Pengembangan Kurikulum Matematika MI/SD
Pengembangan
Kurikulum Matematika MI/SD
Oleh:
Amirothul
Maulidyana NIM. 16150258
Ratna Erva
Reviyanti NIM. 16150263
Mahasiswa S1
Pendidikan Guru Madrasah Ibtidaiyyah
Universitas
Muhammadiyah Ponorogo
A.
Pendahuluan
Pendidikan di Indonesia telah mengalami
beberapa kali perubahan kurikulum dari waktu ke waktu. Perubahan yang terjadi
tidak serta merta berganti begitu saja, namun hal tersebut telah mengalami
beberapa pertimbangan (kajian) yang cukup matang dari berbagai kalangan
pendidik bahkan praktisi pendidikan serta menjadi perhatian penuh pemerintah.
Pendidikan nasional harus bisa menjadi penjamin mutu dan efisiensi manajemen
lembaga pendidikan dan pemerataan kesempatan untuk mengenyam pendidikan bagi
semua anak di Indonesia. Di era revolusi industri, pendidikan nasional juga
dituntut untuk menjadikan anak agar mampu dalam hal olah pikir, olah hati, olah
rasa, dan olah raga untuk menghadapi tantangan global yang tengah dan akan
terjadi. Dalam implementasi pendidikan, kurikulum menjadi payung (pedoman)
untuk menjalankan proses belajar mengajar di sekolah. Sebagaimana pengertian
kurikulum itu sendiri yang merupakan pedoman, pegangan, patokan dari suatu
perencanaan untuk melakukan proses transfer ilmu dari pengajar kepada
pembelajar.[1] Namun,
kurikulum sendiri bersifat elastis (mudah berubah). Artinya, di Indonesia
sendiri, kurikulum yang berlaku bisa jadi hanya formalitas belaka. Setiap
sekolah atau lembaga pendidikan lainnya masih bisa mengembangkan lagi
indikator-indikator di dalam membuat Rencana Pelaksanaan Pembelajaran harian
atau mingguan (RPPH/RPPM) sesuai dengan kemampuan guru dan sekolah.
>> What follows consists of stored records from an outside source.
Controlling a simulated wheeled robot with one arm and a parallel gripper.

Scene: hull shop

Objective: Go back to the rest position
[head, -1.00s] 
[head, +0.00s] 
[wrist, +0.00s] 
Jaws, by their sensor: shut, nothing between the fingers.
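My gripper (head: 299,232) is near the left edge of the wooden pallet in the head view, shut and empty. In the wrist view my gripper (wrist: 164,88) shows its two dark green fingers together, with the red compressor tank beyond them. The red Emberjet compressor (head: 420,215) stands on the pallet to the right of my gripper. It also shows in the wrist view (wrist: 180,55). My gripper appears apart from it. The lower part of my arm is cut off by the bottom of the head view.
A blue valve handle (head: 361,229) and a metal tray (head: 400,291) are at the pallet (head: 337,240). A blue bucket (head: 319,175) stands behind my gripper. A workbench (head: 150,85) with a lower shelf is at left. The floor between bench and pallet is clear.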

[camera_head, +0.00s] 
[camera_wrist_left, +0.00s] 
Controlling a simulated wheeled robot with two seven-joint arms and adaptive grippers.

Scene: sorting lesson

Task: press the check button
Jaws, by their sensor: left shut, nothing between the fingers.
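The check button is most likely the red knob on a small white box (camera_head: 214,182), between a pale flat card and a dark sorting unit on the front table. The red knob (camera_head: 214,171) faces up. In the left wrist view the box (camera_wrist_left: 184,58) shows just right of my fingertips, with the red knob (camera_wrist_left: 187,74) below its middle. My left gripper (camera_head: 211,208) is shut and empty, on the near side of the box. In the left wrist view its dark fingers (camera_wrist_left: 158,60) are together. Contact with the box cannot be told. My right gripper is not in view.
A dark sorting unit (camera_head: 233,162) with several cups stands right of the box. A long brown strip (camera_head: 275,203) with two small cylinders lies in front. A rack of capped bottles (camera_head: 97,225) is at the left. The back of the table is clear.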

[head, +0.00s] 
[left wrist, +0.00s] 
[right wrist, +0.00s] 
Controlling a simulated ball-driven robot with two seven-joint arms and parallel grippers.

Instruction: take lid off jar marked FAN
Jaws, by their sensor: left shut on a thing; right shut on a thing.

Pendidikan nasional dibagi menjadi delapan
standar nasional, diantaranya; standar isi (SI), standar proses (SP), standar
kompetensi kelulusan (SKL), standar pendidik dan tenaga kependidikan, standar
sarana dan prasarana, standar pengelolaan, satndar pembiayaan, dan standar
penilaian pendidikan yang telah tertuang dalam implementasi Undang-undang Nomor
20 Tahun 2003.[2] Kurikulum yang
berlaku pada tingkat satuan pendidikan dasar dan menengah dikembangakan oleh
sekolah, komite sekolah dan berpedoman pada standar kompetensi kelulusan,
standar isi, serta panduan penyusunan
kurikulum yang dibuat oleh BSNP. Dalam hal ini, kurikulum memiliki empat
komponen penting yaitu komponen tujuan, isi kurikulum, metode atau strategi
pencapaian tujuan, dan komponen evaluasi. Semua komponen tersebut memiliki
kesinambungan antara satu dengan yang lain. Dalam kurikulum pasti memuat suatu
tujuan yang ingin dicapai dalam suatu sistem pendidikan dimana tujuan tersebut
merupakan sebab terlaksananya kegiatan belajar mengajar.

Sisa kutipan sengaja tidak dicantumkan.